Assim, o leitor de Da Lama ao Caos pode perceber, por exemplo, a importância da influência da cultura popular no imaginário musical de Chico, sua relação com os integrantes da Nação Zumbi, através tanto da Loustal como da Lamento Negro, a mesmice da cena independente pernambucana no começo dos anos 1990 e até mesmo o papel da maior abertura para circulação de discos de música alternativa no Brasil.
Além disso, Teles desfaz alguns mitos, como a ideia de que o mangue nasce já conectado com o pensamento de Josué de Castro. “Antes de compor Da Lama ao Caos, Chico não conhecia Josué de Castro. Ele mesmo dizia isso em entrevistas”, conta. Quem primeiro falou do romance Homens e Caranguejos para ele foi o próprio Teles, durante uma visita do músico a sua casa, acompanhado de Fred Zero Quatro. “A observação sobre a influência de Josué de Castro em Chico Science não o desmerece, pelo contrário. Apenas mostra o quanto era antenado e absorvia com impressionante poder de síntese as informações que lhe chegavam”, ressalta Teles.
O termo mangue, por sinal, segundo Jorge du Peixe, da Nação Zumbi, veio de forma direta: “O nome da parada é mangue”, disse Chico para ele quando os dois estavam em um ônibus saindo de Rio Doce para o Centro do Recife. “As versões variam, mas sempre concordam num ponto: foi Chico Science que surgiu com essa história de batizar de mangue a cooperativa, ou seja lá o que fosse, que eles estavam formando”, escreve Teles.
Outro ponto fundamental para essa visão distanciada e renovada do disco de Chico com a Nação Zumbi foi o acesso, durante a gravação do documentário Caranguejo Elétrico, das gravações originais do disco, com as faixas de captação separadas. “Isso ajudou a entender mais. As tracks separadas ajudam a notar melhor as músicas. Chico, por exemplo, criava muitos sons com a boca. Além disso, tem a dificuldade de transferir o som das alfaias, com um grave mais limitado, para captação”, cita Teles.
NOVAS ENTREVISTAS
Apesar de ter feito várias entrevistas ao longo dos anos como jornalista, ele conta que voltar a conversar com figuras como Gorete França, irmã de Chico, e Paulo André trouxe algumas novas informações. Através de Gorete, por exemplo, percebeu que os versos “Fui no mangue catar lixo/ Pegar caranguejo/ Conversar com urubu” são parte de uma cena da sua infância, quando a família morava na 5ª Etapa de Rio Doce.
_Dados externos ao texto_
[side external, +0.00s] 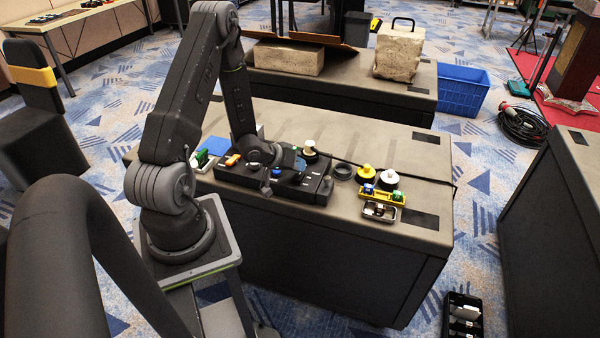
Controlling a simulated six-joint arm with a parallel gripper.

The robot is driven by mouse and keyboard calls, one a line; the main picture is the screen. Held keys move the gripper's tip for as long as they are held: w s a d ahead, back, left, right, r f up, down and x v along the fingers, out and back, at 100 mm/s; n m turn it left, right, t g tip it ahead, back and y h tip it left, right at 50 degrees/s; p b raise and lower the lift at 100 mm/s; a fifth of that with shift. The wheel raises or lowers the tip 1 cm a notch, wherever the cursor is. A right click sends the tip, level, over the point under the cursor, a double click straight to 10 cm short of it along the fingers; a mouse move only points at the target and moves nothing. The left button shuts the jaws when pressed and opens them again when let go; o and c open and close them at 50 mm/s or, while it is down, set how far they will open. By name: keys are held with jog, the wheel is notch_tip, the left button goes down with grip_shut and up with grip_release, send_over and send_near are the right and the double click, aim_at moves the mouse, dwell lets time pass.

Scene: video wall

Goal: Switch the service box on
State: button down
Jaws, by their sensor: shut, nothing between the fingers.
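The service box (292,194) is most likely the long black panel on the grey-topped bench (420,205). It carries an orange handle (233,160), a pale-topped round knob (310,149), a dark knob at its right end (326,182) and small white labels. My gripper (266,188) reaches over the middle of the box, with its tip low at the front edge. It is shut and empty. Whether it touches the box, I cannot tell. My wrist hides part of the box top, and the switch positions are too small to read.
Right of the box are a dark ring (343,172), yellow-topped round parts (367,171) and a yellow holder (382,194) with blue and green pieces. A dark cable (400,173) crosses the bench behind.

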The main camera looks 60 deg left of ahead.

A irmã também mostrou a Teles os cadernos do artista. “Chico Science foi bruxo de sons. Escrevia compulsivamente. Nos muitos cadernos que deixou com poemas e letras de música (os cadernos estão com Goretti França, sua irmã mais velha), ele descrevia que som pretendia para cada música”, aponta no livro. O relato multifacetado de Teles se conclui com a história da inclusão de Maracatu Atômico no disco Afrociberdelia. Chico não queria uma música que não fosse autoral, mas terminou aceitando a sugestão – que teve ares de ordem. “Fizemos uma versão só, as outras só escutamos com o disco pronto. Ninguém avisou a gente desses remixes, achei falta de respeito, nem considero como parte do trabalho”, diria o líder depois.